Determine which lines contain the word "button", then copy those lines.

***** Information provided

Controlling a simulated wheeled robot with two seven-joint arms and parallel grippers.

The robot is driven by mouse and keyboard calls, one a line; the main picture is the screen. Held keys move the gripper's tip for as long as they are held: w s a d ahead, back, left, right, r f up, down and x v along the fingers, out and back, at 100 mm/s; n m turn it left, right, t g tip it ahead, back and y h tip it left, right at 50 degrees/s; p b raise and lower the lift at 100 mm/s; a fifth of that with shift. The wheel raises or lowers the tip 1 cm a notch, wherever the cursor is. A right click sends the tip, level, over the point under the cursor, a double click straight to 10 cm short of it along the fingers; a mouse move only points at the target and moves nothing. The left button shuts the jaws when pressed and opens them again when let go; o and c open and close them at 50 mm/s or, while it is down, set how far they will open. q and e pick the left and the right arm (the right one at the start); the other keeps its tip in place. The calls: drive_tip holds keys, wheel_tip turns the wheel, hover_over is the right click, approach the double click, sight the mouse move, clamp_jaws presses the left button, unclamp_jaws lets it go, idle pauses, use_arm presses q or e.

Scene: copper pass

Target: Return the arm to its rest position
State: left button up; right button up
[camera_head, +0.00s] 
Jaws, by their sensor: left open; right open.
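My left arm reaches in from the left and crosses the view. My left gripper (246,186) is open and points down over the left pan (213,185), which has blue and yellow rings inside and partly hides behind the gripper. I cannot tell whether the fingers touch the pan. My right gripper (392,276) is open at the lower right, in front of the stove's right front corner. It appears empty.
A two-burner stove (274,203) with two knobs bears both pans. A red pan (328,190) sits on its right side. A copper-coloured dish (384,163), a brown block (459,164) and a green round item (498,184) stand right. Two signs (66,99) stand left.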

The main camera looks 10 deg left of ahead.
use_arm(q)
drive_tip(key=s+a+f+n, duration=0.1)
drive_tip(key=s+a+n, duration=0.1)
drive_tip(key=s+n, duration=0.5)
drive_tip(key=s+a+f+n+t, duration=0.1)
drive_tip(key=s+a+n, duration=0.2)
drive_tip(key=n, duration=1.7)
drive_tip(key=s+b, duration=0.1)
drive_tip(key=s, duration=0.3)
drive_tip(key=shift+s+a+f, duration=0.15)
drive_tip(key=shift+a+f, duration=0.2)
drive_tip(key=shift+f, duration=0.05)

**********

**Solution below**:
The robot is driven by mouse and keyboard calls, one a line; the main picture is the screen. Held keys move the gripper's tip for as long as they are held: w s a d ahead, back, left, right, r f up, down and x v along the fingers, out and back, at 100 mm/s; n m turn it left, right, t g tip it ahead, back and y h tip it left, right at 50 degrees/s; p b raise and lower the lift at 100 mm/s; a fifth of that with shift. The wheel raises or lowers the tip 1 cm a notch, wherever the cursor is. A right click sends the tip, level, over the point under the cursor, a double click straight to 10 cm short of it along the fingers; a mouse move only points at the target and moves nothing. The left button shuts the jaws when pressed and opens them again when let go; o and c open and close them at 50 mm/s or, while it is down, set how far they will open. q and e pick the left and the right arm (the right one at the start); the other keeps its tip in place. The calls: drive_tip holds keys, wheel_tip turns the wheel, hover_over is the right click, approach the double click, sight the mouse move, clamp_jaws presses the left button, unclamp_jaws lets it go, idle pauses, use_arm presses q or e.
State: left button up; right button up

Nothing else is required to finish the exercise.